Cuban police were called to keep the crowds at bay after Beyonce and husband Jay-Z were mobbed in Havana.
Beyonce and Jay-Z were celebrating their 5th wedding anniversary in Havana when they were surrounded by dozens of well-wishers.
The law enforcement officers arrived at the renowned restaurant La Guarida on Wednesday night.
Their bodyguards’ presence outside set the gritty, bustling neighborhood of Centre Havana abuzz, and a crowd gathered downstairs shouting Beyonce’s name until she went to a balcony and waved.
Waitress Silvia Fernandez said Beyonce toured the eatery and looked at photos of past celebrity clients including Jack Nicholson, Jodie Foster, Danny Glover, Will Smith and James Belushi.
“She was beautiful, without a drop of makeup, very natural,” Silvia Fernandez said.
“What happened with the people was incredible.”
Police arrived and made sure Beyonce was able to exit without incident.

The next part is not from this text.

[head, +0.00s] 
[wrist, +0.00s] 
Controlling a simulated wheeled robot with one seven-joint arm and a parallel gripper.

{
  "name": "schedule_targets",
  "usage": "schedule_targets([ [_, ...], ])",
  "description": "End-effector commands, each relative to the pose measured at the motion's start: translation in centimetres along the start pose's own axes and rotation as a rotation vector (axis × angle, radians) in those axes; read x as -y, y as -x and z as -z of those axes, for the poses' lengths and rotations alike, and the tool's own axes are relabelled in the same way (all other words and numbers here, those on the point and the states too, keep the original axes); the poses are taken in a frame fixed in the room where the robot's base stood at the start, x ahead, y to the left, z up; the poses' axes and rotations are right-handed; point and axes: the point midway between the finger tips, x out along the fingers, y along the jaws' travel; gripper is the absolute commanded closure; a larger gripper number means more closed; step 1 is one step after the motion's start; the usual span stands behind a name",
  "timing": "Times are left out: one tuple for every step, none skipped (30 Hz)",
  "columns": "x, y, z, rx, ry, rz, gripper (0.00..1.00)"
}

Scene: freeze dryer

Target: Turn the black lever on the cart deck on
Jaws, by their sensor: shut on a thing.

Beyonce, 31, cut a striking image, with her hair styled into cornrows.
She was wearing a patterned yellow ensemble which showed off her legs while rapper Jay-Z, 43, looked like the quintessential tourist in shorts, a blue T-shirt and hat.
La Guarida staffers showed The Associated Press pictures of the two dining on typical Cuban creole favourites – fish, chicken, black beans and rice – accompanied by their mothers.
The privately run restaurant is famous as the filming location for the hit movie Strawberry and Chocolate, and is a mainstay on Havana’s tourist circuit.
Beyonce and Jay-Z – who married in Paris on April 4, 2008 – toured colonial Old Havana wearing dark glasses and were surrounded by bodyguards and excited fans.
She posed for pictures with local schoolchildren while Jay-Z puffed on a Cuban cigar, and then they popped into another restaurant that boasts a rooftop terrace with a sweeping view of the harbour.
Beyonce and Jay-Z declined to speak to reporters, and it was not clear why they travelled to Cuba. State-run website CubaSi called it a tourist trip.
Washington’s 51-year embargo makes it illegal for US citizens to visit Cuba for mere tourism, although tens of thousands of Americans travel there each year on academic, religious, journalistic or cultural exchange visas.
The Obama administration eased many of the restrictions in 2011, but tourists still need a special visa or to be part of an organized tour.
In the past, artists who were challenged by the government have said they visited for cultural purposes.